I have put below the most commonly misspelled words in English, and their correct answers. They should help you:-
- accidentally (accidently)
- accordion (accordian)
- acquaintance (acquaintence, aquaintance)
- acquire (aquire)
- acquit (aquit)
- a lot (alot)
- argument (arguement)
- a while (awhile)
- axle (axel)
- barbecue (barbeque)
- believable (believeable)
- broccoli (brocolli)
- cemetery (cemetary)
- chauvinism (chauvanism)
- chocolaty (chocolatey)
- coliseum, also colosseum (colliseum)
- collectible (collectable)
- Dalmatian (Dalmation)
- definite (definate)
- development (developement)
- drunkenness (drunkeness)
- dumbbell (dumbell)
- exercise (excercise)
- existence (existance)
- fiery (firey)
- flabbergast (flabberghast)
- flotation (floatation)
- frustum (frustrum)
- genius (genious; see “ingenious”)
- grammar (grammer)
- handkerchief (hankerchief)
- harass (harrass)
- inadvertent (inadvertant)
- incidentally (incidently)
- indispensable (indispensible)
- ingenious (ingenius; see “genius”)
- inoculate (innoculate)
- irresistible (irresistable)
- its (it’s)
- judgment (judgement)
- led (lead)
- liquefy (liquify)
- lose (loose)
- maneuver, also manoeuvre
- marshmallow (marshmellow)
- medieval, also mediaeval
- memento (momento)
- millennium (millenium)
- minuscule (miniscule)
- mischief (mischeif)
- mischievous (mischievious)
- misspell (mispell)
- no one (noone)
- pastime (pasttime)
- pharaoh (pharoah)
- pigeon (pidgeon)
- pistachio (pistacchio)
- plenitude (plentitude)
- poinsettia (pointsettia)
- presumptuous (presumptious)
- pronunciation (pronounciation)
- privilege (priviledge)
- pursue (persue) – There is a word peruse as well.
- questionnaire (questionaire)
- refrigerator (refridgerator)
- seize (sieze)
- sensible (sensable)
- septuagenarian (septagenarian)
- shish kebab
- sorcerer (sorceror)
- supersede (supercede)
- too (to)
- ukulele (ukelele)
- until (untill)
- you’re (your)
Remember – spellings are not about memorizing the letters involved. That’s just to help us begin (as kids). Correct spellings are more about having read those words so many times that we sort of remember what they look like, we remember the image! Here are a few posts on English Grammar and Communication that might help you improve your skills.
As a Motivational Speaker and Career Counselor, I get to do a lot of communication training programs.

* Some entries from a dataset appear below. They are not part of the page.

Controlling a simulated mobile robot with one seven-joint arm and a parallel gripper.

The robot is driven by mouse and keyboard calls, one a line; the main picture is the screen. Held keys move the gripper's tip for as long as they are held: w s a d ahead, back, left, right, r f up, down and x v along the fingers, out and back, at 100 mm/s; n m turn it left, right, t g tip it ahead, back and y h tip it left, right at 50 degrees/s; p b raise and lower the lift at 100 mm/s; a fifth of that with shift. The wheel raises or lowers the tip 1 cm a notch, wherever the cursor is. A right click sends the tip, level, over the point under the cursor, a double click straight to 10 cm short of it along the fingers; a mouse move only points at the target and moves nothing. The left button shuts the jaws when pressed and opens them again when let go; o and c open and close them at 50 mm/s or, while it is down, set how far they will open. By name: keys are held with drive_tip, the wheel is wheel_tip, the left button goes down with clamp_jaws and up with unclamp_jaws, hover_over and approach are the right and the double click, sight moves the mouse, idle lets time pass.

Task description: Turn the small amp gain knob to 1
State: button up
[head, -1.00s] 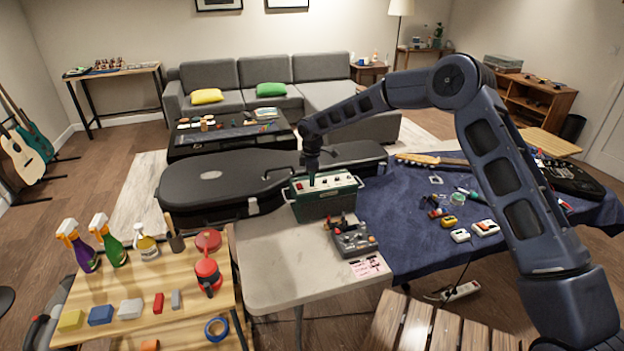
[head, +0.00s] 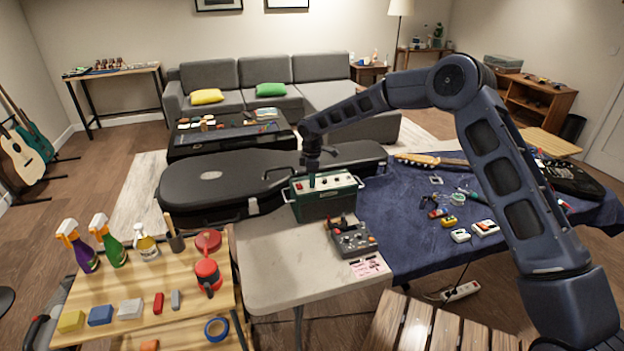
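The small amp (head: 326,202) is a dark green box with a pale control panel on top, standing at the back of the light grey table (head: 280,262). Small knobs show on its panel, but the gain knob and its markings are too small to tell apart. My gripper (head: 312,182) points straight down at the left part of the panel, at or just above it. Its fingers are too small and dark to tell whether they are open or shut, and they hide part of the panel.
A grey pedal device (head: 352,240) and a pink note (head: 370,267) are in front of the amp. A black guitar case (head: 225,180) lies behind. A blue-covered table (head: 420,240) with small tools is at right. A wooden table (head: 185,325) with bottles is at left.

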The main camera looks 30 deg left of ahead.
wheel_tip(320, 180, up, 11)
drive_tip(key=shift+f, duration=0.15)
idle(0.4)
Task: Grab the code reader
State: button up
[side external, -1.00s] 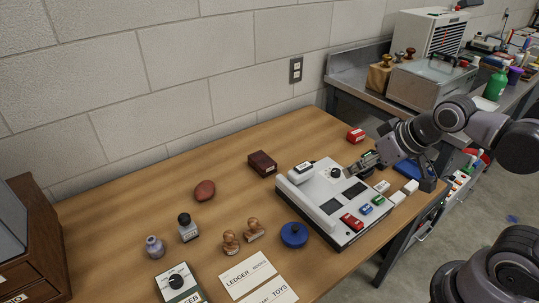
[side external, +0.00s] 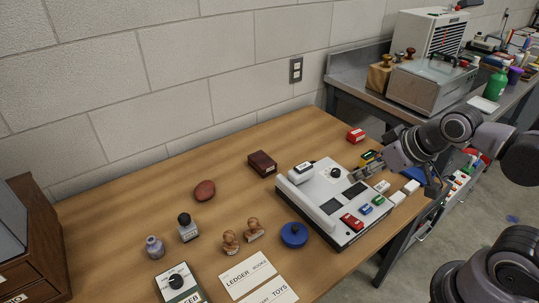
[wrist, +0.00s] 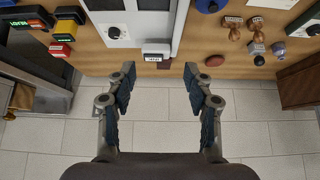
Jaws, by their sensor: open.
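My gripper (side external: 360,176) is over the back right part of a white machine (side external: 322,204) on the wooden table. In the wrist view its two fingers (wrist: 160,84) are wide apart with nothing between them. A small white device with a dark face (side external: 303,168) lies at the machine's back left corner; it also shows in the wrist view (wrist: 157,48), ahead of the fingers. It may be the code reader, but I cannot tell for sure. A yellow and black item (side external: 369,157) lies just behind my gripper; it also shows in the wrist view (wrist: 62,37).
A dark brown box (side external: 262,163) and a reddish oval (side external: 204,190) lie left of the machine. A red box (side external: 356,135) is at the back. A block wall (side external: 180,80) runs behind the table.

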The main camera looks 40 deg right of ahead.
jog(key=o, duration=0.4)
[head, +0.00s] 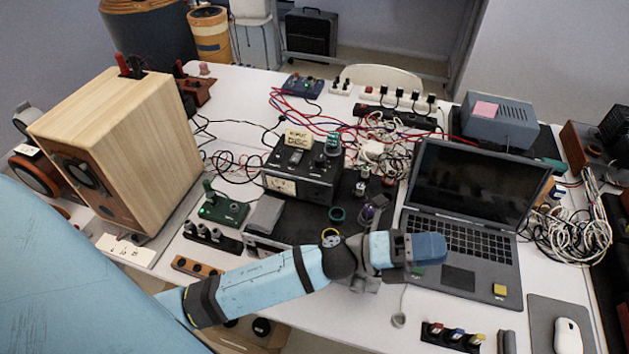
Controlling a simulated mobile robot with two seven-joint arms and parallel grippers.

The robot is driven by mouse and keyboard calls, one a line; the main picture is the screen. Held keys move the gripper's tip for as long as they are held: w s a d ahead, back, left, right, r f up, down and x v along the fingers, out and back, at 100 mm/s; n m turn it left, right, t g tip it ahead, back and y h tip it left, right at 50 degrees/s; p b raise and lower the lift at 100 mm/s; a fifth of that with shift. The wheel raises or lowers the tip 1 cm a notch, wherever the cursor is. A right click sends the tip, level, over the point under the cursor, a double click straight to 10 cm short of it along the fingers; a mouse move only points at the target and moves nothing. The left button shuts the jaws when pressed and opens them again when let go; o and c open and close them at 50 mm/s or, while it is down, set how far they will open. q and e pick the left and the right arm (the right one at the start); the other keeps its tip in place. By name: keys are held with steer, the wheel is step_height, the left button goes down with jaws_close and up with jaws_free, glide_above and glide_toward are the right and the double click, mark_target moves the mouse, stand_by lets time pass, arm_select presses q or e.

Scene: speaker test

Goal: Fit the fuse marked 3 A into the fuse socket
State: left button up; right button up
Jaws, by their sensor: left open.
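A black rack (430,338) at the front edge of the table holds several small fuse-like pieces: a red one (436,328), a blue one (457,334) and a yellow one (478,338). Their markings are too small to read, so I cannot tell which is 3 A. I cannot make out the fuse socket for certain; a green board (222,210) with a dark post stands left of the meter. My left gripper (432,248) is open over the laptop's left edge, behind the rack and apart from it. My right gripper is out of view.
An open laptop (480,185) stands right of centre, with a mouse (567,336) in front. A wooden speaker (125,150) stands at left. A black meter (302,175) stands mid-table. Tangled cables (572,225) lie at right and behind. Bare white table shows in front of my arm.

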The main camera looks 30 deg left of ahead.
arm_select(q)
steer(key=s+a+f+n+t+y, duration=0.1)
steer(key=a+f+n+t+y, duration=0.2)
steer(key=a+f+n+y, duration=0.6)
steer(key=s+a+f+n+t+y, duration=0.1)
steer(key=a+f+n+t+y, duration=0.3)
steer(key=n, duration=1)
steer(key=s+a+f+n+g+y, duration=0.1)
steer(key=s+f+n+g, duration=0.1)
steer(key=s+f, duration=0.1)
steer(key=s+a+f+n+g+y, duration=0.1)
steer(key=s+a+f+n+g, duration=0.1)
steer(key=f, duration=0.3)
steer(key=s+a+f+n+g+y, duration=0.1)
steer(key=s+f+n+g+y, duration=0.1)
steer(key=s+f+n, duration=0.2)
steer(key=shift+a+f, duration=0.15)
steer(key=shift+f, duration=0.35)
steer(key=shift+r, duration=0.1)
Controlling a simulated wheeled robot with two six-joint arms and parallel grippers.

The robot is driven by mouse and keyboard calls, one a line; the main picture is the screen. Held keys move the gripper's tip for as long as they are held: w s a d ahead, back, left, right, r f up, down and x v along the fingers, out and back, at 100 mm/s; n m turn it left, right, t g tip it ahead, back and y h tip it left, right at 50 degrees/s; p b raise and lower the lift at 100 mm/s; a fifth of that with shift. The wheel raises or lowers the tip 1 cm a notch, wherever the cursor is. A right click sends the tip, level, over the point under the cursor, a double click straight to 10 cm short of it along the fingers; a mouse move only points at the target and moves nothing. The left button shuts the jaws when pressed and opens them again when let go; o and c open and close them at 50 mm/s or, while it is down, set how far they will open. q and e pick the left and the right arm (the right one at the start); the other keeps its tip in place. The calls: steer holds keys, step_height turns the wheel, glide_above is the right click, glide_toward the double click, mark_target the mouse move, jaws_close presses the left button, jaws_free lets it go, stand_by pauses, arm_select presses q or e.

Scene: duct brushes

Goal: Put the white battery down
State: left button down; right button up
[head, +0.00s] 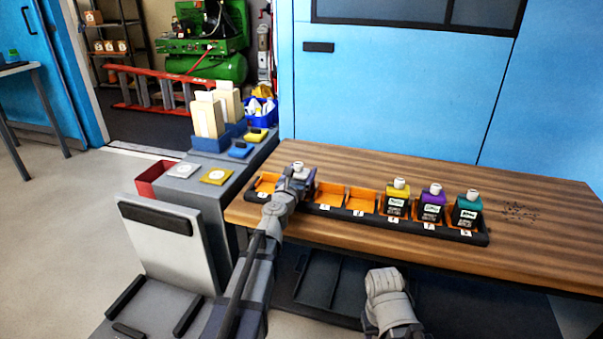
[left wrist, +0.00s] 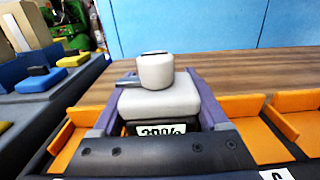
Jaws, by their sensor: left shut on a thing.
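My right gripper is out of view; only part of that arm shows.
Yellow (head: 396,202), purple (head: 431,207) and teal (head: 466,212) batteries fill the rack's right slots. Empty orange slots (head: 360,199) lie right of the gripper, and one (head: 264,186) to its left. Bare wooden table (head: 545,215) is free at right. A grey bench (head: 190,185) stands left.

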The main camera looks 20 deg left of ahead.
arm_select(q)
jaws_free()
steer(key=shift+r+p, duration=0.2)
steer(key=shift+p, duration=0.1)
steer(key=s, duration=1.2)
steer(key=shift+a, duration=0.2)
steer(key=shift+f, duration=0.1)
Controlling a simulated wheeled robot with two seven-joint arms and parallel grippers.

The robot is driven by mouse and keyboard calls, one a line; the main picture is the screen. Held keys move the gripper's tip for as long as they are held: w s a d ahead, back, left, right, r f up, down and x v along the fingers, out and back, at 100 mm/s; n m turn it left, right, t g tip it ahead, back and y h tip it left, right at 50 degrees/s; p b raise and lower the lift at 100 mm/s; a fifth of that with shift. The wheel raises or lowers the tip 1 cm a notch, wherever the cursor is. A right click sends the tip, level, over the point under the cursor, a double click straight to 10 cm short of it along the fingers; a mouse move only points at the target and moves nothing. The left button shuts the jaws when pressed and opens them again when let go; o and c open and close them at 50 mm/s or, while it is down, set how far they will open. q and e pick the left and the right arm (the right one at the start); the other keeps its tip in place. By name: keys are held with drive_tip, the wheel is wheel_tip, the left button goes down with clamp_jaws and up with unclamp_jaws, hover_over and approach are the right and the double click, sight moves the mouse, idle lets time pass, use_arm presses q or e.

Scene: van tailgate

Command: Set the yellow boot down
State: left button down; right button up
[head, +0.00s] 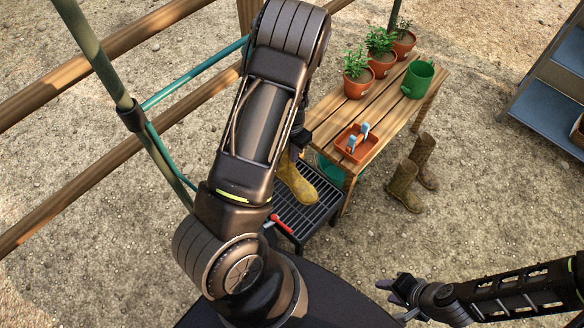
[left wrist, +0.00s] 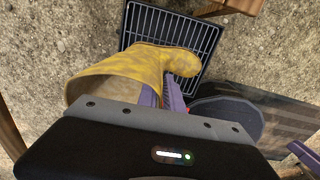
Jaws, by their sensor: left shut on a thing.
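The yellow boot (head: 297,180) is partly hidden behind my left arm in the head view. In the left wrist view the boot (left wrist: 130,70) lies across the picture, its open top at the left and its toe at the right. My left gripper (left wrist: 172,95) is shut on the boot. The boot is over a black slatted rack (head: 305,212), which also shows in the left wrist view (left wrist: 205,38). I cannot tell whether the boot touches the rack. My right gripper (head: 392,287) is at the lower right, away from the boot; its fingers are too small to read.
A wooden bench (head: 395,97) beside the rack holds potted plants, a green watering can (head: 418,79) and an orange tray (head: 356,146). A pair of brown boots (head: 405,186) stands on the gravel to its right. A wooden fence (head: 90,150) runs at left.

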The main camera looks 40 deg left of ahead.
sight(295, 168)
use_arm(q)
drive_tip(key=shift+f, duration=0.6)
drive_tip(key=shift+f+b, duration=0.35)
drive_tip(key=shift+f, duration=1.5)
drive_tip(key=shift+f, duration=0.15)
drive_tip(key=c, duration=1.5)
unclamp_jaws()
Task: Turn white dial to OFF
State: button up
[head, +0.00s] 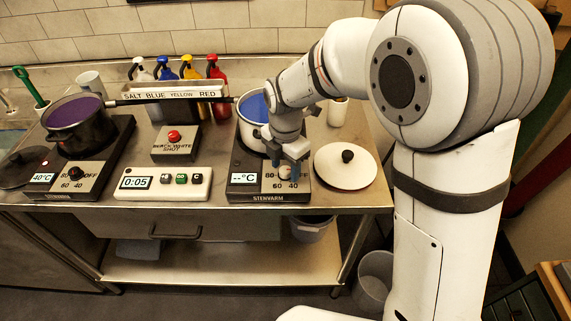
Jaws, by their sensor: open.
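The white dial (284,170) is on the front panel of the right hot plate (246,186), in the head view. Markings 80, 60 and 40 show around it; the OFF mark is hidden behind my gripper. The display (243,179) beside it reads "--°C". My gripper (288,175) is open and points down at the dial, with its fingers around or just above it; I cannot tell whether they touch. A white pot (246,132) with blue liquid stands on this hot plate, partly behind my arm.
A left hot plate (95,180) with a black dial holds a dark pot (80,135) of purple liquid. A timer (165,184) and a red button box (175,143) stand between the plates. A white lid (345,168) lies right of my gripper. Several bottles stand behind.

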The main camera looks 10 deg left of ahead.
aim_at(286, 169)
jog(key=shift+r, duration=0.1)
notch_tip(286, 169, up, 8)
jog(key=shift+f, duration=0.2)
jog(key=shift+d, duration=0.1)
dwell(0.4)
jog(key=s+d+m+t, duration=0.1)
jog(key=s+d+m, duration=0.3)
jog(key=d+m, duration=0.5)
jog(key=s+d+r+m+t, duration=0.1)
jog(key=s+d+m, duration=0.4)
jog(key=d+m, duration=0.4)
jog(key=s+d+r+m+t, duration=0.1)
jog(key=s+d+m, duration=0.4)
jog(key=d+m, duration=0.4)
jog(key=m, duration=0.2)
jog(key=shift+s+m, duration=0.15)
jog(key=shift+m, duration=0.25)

The one thing I constantly tell people is – There is only one short cut to improving your English – Reading more. And more. And more. Especially with spellings, that image is formed only when you have seen that word a number of times. Get down to work, if it’s important to you. The English section of those coveted exams like CAT, IELTS, GMAT, GRE, CLAT, CDS, NDA, TOEFL, Bank PO etc. will test your spelling skills. And you can tip the scales in your favour if you don’t make these common spelling mistakes to say the least!